__Set problem__:
Look through the data below and extract, unchanged, the lines from the one that contains "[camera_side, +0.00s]" to the one that contains "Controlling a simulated", both included.

__Supplied data__:
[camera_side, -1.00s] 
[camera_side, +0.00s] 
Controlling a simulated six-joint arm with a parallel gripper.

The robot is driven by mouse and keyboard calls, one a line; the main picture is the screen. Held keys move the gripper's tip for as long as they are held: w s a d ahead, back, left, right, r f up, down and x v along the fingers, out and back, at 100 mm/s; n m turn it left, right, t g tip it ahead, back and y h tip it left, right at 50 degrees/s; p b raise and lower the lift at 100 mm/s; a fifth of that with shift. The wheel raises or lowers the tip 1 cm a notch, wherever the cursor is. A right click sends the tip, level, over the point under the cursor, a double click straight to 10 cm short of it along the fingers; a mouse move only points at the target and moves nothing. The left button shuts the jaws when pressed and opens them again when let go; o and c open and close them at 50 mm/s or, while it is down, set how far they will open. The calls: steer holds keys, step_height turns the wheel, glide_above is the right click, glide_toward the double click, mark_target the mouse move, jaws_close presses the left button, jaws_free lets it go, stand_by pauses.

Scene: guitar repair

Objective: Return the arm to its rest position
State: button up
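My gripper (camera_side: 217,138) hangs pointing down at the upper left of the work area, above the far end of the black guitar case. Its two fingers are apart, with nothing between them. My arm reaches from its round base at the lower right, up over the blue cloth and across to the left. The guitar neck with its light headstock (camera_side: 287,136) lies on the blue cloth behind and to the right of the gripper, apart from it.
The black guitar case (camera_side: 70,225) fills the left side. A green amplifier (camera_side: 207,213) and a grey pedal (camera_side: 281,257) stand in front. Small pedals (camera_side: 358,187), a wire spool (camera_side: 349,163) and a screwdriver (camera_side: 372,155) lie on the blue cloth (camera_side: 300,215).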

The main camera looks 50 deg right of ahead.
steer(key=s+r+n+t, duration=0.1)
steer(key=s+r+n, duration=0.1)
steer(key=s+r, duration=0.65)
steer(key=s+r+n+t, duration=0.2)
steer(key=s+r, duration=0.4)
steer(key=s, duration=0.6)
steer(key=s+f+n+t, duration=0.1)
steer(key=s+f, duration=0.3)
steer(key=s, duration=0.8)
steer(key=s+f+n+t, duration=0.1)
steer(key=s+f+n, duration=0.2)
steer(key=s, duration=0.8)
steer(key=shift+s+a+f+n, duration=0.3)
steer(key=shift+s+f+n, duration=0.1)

__Answer for this exercise__:
[camera_side, +0.00s] 
Controlling a simulated six-joint arm with a parallel gripper.

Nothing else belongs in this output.